# Start of Source records
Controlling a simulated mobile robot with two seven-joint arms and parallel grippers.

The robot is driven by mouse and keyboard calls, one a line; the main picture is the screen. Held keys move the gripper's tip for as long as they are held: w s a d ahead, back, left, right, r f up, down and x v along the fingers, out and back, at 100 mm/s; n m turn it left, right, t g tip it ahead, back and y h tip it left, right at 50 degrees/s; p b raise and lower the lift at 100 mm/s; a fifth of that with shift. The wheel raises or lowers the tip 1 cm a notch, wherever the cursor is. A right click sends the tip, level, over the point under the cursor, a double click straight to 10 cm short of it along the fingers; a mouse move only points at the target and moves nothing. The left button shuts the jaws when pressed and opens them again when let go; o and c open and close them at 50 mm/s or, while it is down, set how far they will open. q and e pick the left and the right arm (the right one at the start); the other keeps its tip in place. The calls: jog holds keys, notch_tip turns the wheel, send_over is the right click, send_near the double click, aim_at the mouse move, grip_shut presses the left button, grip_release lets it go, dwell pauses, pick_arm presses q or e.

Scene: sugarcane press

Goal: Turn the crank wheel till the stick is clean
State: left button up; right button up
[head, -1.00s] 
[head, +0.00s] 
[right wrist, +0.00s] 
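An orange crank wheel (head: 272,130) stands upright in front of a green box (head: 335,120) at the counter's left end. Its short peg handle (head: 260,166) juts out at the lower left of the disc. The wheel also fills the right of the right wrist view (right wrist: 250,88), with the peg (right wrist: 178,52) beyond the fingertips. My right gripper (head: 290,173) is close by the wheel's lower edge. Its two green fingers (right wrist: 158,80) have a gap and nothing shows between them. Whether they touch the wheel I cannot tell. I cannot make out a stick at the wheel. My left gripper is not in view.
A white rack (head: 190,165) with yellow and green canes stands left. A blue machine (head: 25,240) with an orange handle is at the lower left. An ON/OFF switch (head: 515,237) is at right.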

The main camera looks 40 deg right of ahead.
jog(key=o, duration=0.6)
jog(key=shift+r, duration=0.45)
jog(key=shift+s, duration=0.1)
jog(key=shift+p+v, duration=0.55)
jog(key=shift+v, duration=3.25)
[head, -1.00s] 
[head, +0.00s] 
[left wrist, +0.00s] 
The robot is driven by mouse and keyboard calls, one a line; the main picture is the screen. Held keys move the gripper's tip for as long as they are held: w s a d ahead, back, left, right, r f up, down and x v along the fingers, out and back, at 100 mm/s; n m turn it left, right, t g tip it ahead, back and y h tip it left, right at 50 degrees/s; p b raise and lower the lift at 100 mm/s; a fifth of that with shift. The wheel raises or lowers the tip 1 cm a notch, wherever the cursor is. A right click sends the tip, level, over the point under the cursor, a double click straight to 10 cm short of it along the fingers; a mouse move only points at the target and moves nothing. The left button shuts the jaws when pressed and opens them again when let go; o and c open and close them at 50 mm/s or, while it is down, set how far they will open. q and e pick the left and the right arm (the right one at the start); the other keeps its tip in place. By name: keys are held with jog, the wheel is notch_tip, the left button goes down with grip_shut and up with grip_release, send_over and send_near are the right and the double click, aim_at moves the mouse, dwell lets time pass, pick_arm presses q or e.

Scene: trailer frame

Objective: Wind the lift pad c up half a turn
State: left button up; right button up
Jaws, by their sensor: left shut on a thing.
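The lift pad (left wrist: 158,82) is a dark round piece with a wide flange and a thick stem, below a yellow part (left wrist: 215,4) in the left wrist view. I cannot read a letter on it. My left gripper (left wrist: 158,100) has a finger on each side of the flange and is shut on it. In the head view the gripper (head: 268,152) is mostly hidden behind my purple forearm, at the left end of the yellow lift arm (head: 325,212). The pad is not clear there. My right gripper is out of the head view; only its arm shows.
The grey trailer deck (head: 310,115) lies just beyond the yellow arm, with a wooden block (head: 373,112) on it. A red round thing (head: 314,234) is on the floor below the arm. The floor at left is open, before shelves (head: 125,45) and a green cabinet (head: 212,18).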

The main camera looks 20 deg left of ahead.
# End of Source records
From the data above, pick out each line containing "Scene" and copy it.

Scene: sugarcane press
Scene: trailer frame

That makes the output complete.